DIRECTIONS » Quote the line containing "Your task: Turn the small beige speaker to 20" and all lines that follow it in the listing below, exactly as written.

start

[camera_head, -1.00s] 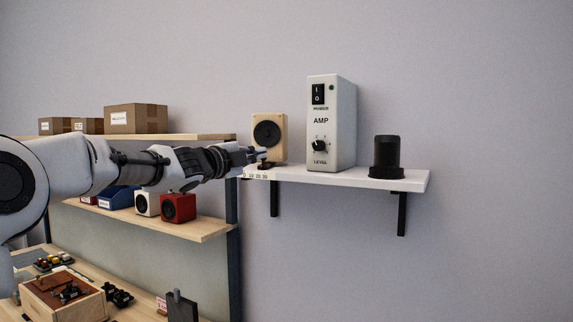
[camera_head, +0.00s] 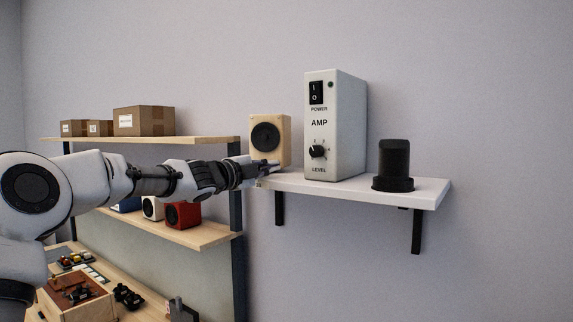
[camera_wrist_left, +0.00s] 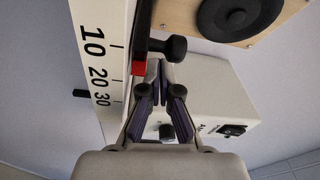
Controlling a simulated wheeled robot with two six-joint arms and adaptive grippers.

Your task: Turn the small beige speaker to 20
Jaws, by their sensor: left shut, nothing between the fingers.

end

FINAL ANSWER »
Your task: Turn the small beige speaker to 20
Jaws, by their sensor: left shut, nothing between the fingers.

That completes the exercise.